Stylized line drawing of mark playing the flute

The joy of difficulty

Every large project or challenge I undertake follows a similar continuum.

  1. Initial excitement. I'm starting something new and I'm pumped about it. The world is alive with possibility.

  2. The grind. I'm cranking away. I still feel good but the end is a long way off.

  3. What have I gotten myself into? The first inkling of doubt. Faint stirrings of uncertainty.

  4. I'm not going to make it. I've entered the dark place. I'm not strong enough or smart enough to finish this thing.

  5. There's hope. It's hard to identify the exact moment after the fact, but there's always a point when dark turns to light. Despite the brutality I'm facing, this is the moment when I realize I'm going to finish.

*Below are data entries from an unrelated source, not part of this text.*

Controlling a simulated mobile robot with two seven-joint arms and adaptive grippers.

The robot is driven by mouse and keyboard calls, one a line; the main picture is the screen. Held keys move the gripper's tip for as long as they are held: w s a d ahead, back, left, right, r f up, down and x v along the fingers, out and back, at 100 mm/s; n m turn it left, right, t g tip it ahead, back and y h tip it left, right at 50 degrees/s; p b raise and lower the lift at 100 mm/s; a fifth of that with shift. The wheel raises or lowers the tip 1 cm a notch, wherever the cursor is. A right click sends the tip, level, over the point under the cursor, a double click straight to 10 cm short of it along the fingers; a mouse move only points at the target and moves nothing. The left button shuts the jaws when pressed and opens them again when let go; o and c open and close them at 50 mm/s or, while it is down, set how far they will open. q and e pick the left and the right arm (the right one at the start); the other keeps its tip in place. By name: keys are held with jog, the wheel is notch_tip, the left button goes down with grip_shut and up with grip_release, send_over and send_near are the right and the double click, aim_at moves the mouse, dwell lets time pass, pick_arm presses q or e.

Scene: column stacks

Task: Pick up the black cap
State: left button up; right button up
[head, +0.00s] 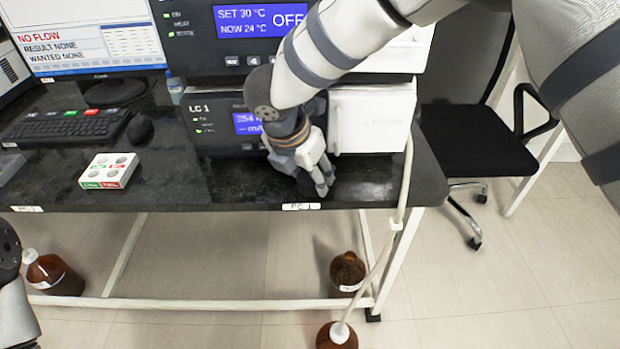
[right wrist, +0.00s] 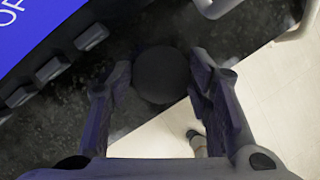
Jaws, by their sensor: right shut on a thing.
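The black cap (right wrist: 161,74) is a round dark disc between the two fingers of my right gripper (right wrist: 162,88) in the right wrist view. My right gripper is shut on it, with a finger on either side. In the head view my right gripper (head: 318,180) points down at the front edge of the dark bench, in front of the lower instrument. The cap is mostly hidden there by the fingers. Only part of my left arm shows at the left edge of the head view; its gripper is out of view.
The instrument stack (head: 222,125) stands close behind my right gripper. A white box with round wells (head: 110,168), a keyboard (head: 66,127) and a mouse (head: 140,128) lie to the left. A pale tube (head: 404,185) runs down to a brown bottle (head: 337,336) on the floor.

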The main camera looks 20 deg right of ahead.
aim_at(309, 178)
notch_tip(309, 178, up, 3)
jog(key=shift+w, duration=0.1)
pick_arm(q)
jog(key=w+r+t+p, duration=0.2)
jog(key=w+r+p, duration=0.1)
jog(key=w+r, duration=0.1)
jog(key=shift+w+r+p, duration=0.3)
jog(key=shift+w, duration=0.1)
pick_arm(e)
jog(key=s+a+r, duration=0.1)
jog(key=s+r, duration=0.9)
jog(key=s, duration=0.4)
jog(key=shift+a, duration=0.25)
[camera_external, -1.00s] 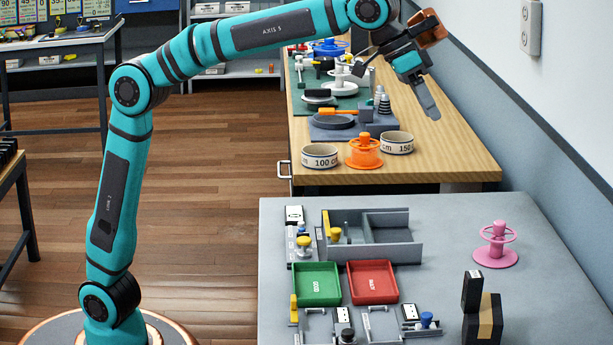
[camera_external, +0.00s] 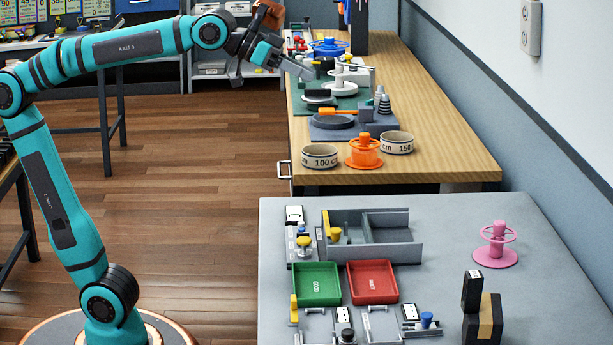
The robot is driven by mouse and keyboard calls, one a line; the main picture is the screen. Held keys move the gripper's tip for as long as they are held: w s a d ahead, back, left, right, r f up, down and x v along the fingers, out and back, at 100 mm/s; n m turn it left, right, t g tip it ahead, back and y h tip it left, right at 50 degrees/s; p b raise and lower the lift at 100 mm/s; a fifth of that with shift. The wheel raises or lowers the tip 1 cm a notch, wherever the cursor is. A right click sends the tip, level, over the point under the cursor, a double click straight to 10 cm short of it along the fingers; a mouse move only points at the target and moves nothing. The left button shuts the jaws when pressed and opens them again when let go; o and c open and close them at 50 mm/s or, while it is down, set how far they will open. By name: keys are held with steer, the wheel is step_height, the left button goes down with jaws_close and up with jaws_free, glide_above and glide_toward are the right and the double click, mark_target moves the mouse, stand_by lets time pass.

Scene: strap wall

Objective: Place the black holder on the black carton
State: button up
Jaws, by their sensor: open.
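The black carton (camera_external: 492,328) stands at the front right of the grey table and has a tan band. A small upright black block with a white label (camera_external: 472,291), which looks like the black holder, shows at the carton's upper left. I cannot tell whether it rests on the carton or stands beside it. My gripper (camera_external: 302,70) is open and appears empty. It is high at the upper middle, near the left edge of the wooden bench in the picture, far from the carton.
Green (camera_external: 316,284) and red (camera_external: 373,282) trays, a grey divided bin (camera_external: 408,253) and small fixtures fill the grey table's left half. A pink spool (camera_external: 496,245) stands at the right. The wooden bench (camera_external: 440,150) holds tape rolls and an orange spool (camera_external: 365,152).

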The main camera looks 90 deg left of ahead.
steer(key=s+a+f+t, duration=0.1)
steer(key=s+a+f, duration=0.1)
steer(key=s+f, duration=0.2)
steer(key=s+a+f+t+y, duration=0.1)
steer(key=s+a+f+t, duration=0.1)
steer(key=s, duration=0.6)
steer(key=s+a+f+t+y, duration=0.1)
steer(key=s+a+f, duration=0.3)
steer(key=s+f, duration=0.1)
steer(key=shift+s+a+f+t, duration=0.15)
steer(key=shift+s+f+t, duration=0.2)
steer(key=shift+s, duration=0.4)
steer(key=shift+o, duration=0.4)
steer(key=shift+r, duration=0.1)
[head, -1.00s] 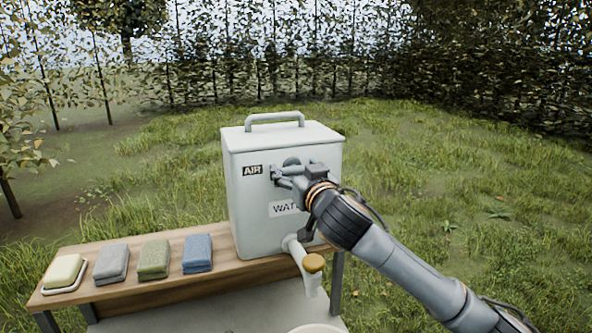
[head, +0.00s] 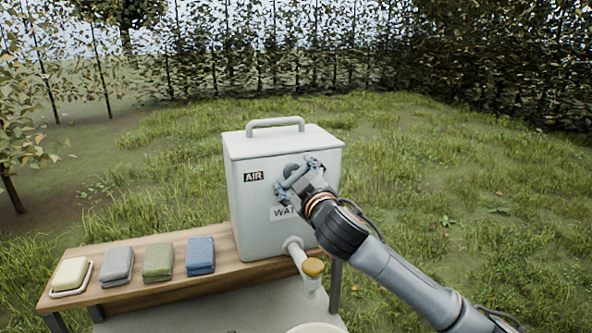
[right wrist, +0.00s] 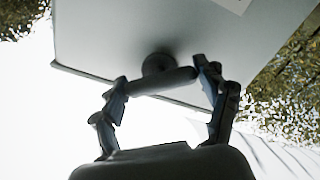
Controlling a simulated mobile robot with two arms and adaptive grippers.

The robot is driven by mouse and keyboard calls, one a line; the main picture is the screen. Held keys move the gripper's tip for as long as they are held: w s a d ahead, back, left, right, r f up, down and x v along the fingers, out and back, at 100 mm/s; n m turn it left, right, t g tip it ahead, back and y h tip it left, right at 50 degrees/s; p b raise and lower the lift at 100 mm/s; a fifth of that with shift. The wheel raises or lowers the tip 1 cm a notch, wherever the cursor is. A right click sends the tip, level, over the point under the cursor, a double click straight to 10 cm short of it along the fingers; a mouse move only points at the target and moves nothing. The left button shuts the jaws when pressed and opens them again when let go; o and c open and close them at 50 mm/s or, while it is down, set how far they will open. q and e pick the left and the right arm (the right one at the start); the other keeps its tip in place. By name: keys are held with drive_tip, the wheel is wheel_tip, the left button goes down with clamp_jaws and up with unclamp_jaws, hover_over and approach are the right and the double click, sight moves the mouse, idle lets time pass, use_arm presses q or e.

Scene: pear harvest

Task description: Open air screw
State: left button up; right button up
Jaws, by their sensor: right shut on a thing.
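The air screw (head: 292,167) is a dark round knob on the front of a pale metal water tank (head: 245,215), right of the black AIR label (head: 253,176). In the right wrist view the screw (right wrist: 158,64) shows a round base with a grey crossbar. My right gripper (head: 298,175) is shut on the screw, with one finger at each end of the crossbar. It is tilted in the head view and partly hides the screw and the WATER label (head: 283,212). My left gripper is not in view.
The tank stands on a wooden bench (head: 150,287). A spout with a yellow-brown knob (head: 313,267) projects below my right gripper. Soap on a dish (head: 70,274) and folded grey, green and blue cloths (head: 200,255) lie to the left. Grass surrounds the bench.

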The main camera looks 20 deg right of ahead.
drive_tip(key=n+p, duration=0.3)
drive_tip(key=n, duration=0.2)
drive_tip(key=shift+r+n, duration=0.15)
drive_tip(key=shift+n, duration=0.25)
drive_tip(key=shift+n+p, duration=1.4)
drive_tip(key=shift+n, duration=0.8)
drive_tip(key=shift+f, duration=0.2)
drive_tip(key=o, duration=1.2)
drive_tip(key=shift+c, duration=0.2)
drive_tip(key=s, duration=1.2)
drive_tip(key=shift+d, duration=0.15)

  6. The end. It's finished. I'm proud, but also sad that the journey is over.

Whether it's a marathon, software development project, or riding 100 miles on my bike, I almost always go through these exact steps.

You'd think it was for The End but I've come to realize, it's actually for the transition between I'm not going to make it and There's hope.

It's the rush of that glistening moment that I'm going to succeed.

And you can't get it with just any task. It has to be something hard to get that rush.

With that, I'll leave you with one of my favorite quotes by the poet Rilke

That something is difficult must be a reason the more for us to do it.